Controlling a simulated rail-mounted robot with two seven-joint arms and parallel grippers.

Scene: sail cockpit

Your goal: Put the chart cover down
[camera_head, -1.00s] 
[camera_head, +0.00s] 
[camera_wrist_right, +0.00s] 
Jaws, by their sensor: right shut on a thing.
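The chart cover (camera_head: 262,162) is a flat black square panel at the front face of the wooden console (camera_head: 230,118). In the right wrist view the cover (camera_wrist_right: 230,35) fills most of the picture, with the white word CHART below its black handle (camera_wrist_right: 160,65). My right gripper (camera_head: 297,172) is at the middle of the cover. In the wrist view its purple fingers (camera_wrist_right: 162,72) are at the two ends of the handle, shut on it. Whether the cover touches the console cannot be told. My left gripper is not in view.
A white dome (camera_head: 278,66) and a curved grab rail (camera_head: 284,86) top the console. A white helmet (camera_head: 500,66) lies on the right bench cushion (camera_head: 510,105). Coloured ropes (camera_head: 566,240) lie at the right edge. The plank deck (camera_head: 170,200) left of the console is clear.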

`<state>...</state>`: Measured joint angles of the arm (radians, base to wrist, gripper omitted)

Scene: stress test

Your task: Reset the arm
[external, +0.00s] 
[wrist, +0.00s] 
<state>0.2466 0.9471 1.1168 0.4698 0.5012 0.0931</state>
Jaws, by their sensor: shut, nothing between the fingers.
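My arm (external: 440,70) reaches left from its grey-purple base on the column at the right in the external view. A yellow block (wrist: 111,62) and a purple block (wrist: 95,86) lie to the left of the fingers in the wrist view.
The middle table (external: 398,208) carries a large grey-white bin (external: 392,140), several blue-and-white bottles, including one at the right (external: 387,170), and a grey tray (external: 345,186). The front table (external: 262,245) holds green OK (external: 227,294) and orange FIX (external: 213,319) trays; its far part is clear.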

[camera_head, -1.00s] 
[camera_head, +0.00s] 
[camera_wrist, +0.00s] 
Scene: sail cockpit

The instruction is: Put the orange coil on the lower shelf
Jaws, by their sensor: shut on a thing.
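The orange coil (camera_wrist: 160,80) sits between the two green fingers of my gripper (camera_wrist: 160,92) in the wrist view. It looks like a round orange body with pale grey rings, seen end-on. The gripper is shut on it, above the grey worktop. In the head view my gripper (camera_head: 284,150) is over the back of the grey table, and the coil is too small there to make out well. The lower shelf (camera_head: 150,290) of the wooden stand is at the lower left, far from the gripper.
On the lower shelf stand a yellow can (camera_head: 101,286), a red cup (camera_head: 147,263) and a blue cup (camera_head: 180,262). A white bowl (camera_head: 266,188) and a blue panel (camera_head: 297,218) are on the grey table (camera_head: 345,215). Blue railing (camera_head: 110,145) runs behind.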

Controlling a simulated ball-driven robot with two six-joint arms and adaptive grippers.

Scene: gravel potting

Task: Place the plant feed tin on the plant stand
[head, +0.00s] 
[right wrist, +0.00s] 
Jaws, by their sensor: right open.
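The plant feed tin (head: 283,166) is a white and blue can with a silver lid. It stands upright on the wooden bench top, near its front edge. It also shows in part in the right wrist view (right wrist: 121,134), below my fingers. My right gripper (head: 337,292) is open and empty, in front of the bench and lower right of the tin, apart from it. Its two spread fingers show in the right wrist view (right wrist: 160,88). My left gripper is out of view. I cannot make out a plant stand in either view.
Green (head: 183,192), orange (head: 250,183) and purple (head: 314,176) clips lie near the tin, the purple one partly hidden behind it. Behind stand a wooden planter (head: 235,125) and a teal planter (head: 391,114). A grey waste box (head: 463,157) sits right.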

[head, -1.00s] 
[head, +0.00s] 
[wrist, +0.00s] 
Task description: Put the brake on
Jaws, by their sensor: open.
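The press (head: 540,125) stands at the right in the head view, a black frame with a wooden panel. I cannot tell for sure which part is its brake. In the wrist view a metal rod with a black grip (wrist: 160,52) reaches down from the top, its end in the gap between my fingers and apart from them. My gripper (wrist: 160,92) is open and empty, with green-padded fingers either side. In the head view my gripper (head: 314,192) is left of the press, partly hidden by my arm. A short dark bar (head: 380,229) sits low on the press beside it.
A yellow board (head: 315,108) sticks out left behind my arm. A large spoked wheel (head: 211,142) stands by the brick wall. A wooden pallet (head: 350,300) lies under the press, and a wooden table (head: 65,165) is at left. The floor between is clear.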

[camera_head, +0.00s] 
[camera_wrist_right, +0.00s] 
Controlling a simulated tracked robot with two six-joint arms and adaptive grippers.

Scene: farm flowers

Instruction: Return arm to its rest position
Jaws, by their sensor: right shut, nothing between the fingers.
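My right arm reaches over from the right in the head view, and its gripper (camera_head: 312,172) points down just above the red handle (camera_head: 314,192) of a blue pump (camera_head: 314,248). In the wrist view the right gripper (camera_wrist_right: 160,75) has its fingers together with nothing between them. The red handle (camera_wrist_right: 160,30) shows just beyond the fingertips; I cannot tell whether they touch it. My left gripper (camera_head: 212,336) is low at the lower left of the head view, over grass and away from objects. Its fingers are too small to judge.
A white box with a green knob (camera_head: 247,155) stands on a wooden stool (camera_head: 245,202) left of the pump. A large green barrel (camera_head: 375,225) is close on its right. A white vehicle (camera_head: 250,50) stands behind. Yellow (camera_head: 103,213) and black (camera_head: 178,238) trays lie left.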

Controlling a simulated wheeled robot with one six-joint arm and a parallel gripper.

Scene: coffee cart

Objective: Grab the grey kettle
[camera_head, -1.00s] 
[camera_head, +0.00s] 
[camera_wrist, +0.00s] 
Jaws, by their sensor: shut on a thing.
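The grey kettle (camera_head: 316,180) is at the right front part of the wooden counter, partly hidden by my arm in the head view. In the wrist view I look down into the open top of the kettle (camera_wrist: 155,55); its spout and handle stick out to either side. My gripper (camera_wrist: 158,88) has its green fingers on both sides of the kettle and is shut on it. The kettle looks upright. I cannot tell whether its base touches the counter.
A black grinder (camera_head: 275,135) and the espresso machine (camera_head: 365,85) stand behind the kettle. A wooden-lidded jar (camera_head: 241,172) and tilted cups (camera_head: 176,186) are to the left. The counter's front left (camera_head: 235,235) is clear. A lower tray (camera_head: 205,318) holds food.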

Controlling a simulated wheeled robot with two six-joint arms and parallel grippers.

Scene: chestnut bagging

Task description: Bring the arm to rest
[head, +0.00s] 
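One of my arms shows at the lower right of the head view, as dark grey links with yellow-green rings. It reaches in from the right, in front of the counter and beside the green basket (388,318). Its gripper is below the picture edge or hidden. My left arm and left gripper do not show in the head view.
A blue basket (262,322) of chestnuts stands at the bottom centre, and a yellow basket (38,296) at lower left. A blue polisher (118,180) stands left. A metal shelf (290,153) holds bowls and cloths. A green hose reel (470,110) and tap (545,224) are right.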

§ PROBLEM DETAILS
Say the number of lines in the records above that include the string "Controlling", and no more.

§ SOLUTION TO THIS TASK
5